In the records below, find each line containing the word "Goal" and copy it.

-------- DATA FOR THE TASK --------

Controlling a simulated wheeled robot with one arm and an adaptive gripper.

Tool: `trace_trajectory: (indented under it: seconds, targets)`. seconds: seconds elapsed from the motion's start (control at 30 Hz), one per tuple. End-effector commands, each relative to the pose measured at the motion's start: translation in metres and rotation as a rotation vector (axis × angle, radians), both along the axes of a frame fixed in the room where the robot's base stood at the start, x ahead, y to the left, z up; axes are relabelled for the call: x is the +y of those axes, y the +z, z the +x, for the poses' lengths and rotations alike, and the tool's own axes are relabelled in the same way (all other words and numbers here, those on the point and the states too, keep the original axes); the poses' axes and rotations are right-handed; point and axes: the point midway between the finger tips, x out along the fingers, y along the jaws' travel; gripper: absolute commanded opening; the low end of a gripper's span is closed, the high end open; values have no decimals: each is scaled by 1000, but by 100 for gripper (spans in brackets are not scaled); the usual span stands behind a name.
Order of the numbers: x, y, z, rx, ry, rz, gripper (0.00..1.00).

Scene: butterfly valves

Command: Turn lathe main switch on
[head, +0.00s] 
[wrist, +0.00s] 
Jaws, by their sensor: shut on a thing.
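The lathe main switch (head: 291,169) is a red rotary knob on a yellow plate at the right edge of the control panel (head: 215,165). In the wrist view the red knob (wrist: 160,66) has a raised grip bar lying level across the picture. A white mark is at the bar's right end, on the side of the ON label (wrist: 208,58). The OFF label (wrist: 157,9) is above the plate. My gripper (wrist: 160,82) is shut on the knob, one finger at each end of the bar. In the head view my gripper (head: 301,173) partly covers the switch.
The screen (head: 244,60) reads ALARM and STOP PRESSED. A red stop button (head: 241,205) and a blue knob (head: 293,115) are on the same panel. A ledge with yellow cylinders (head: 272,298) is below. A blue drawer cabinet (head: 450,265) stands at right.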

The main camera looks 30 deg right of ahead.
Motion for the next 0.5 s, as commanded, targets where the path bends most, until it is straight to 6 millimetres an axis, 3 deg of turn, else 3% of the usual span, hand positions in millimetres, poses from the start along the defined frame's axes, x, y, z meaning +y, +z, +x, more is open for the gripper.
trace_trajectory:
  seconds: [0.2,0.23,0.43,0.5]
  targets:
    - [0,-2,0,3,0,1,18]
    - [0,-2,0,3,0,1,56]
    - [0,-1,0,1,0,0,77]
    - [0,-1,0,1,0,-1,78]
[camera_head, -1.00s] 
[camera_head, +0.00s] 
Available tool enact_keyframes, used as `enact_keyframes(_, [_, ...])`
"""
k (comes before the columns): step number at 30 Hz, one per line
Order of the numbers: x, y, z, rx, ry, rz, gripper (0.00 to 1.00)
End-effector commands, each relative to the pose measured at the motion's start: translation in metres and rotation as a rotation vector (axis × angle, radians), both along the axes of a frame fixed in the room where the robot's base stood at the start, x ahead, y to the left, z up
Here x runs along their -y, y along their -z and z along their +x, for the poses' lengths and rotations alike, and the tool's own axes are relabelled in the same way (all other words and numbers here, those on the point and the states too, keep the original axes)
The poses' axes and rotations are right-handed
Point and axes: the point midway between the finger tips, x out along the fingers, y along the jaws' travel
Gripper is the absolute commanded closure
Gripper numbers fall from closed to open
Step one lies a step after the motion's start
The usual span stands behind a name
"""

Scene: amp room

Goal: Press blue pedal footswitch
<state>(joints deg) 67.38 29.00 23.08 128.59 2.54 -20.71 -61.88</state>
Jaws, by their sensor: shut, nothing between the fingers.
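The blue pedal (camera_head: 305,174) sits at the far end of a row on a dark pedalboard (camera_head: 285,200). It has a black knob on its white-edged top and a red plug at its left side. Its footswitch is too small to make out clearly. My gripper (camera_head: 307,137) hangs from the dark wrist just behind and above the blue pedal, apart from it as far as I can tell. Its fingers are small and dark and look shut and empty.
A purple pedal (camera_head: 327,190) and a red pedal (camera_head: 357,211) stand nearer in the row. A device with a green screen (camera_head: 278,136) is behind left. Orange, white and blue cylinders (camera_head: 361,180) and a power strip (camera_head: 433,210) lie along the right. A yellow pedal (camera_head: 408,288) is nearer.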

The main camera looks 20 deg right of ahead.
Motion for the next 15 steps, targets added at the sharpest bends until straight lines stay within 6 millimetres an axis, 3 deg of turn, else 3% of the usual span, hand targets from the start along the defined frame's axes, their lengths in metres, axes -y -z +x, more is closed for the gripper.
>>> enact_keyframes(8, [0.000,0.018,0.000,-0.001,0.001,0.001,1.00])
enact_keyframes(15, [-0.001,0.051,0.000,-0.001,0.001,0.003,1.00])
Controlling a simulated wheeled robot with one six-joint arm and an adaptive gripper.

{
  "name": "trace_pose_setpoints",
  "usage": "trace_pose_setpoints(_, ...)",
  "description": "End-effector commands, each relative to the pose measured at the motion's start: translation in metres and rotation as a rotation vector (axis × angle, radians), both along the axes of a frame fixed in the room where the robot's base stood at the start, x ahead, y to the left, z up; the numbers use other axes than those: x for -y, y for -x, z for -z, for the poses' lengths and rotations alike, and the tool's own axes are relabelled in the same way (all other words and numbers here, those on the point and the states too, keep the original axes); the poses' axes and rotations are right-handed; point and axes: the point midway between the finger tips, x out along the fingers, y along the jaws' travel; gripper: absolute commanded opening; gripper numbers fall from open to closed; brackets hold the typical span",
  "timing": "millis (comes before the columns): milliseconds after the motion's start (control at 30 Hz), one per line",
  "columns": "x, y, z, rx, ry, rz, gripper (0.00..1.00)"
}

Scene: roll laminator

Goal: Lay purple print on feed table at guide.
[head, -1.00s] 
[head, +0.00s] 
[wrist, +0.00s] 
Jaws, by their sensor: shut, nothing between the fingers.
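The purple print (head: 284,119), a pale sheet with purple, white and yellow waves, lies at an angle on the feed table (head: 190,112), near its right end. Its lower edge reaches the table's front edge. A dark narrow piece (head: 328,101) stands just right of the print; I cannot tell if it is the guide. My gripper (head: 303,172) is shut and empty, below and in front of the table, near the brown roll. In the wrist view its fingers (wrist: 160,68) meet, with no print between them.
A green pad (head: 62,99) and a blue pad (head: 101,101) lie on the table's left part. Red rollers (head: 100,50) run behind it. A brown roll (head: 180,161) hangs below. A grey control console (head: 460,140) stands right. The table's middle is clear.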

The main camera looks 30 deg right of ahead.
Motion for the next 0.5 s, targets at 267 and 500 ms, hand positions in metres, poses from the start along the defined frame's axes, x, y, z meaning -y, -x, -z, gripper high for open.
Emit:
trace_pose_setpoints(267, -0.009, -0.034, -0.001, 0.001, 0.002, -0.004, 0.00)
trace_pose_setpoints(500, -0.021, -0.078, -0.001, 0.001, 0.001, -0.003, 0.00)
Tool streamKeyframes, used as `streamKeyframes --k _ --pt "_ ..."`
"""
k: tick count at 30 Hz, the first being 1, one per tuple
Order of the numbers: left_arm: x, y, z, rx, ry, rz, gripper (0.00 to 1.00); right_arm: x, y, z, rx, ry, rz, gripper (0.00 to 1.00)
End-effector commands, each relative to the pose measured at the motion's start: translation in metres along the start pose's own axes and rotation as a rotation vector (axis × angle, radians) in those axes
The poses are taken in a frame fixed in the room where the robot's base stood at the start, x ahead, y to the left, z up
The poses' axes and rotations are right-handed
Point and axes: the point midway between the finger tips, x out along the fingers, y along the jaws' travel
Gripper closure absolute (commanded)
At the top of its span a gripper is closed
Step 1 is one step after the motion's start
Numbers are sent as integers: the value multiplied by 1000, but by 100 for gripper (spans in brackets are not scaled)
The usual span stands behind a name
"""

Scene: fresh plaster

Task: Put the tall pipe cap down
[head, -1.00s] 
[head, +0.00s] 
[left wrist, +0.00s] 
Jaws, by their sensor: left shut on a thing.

--------

> [EXERCISE SOLUTION]
Goal: Press blue pedal footswitch
Goal: Lay purple print on feed table at guide.

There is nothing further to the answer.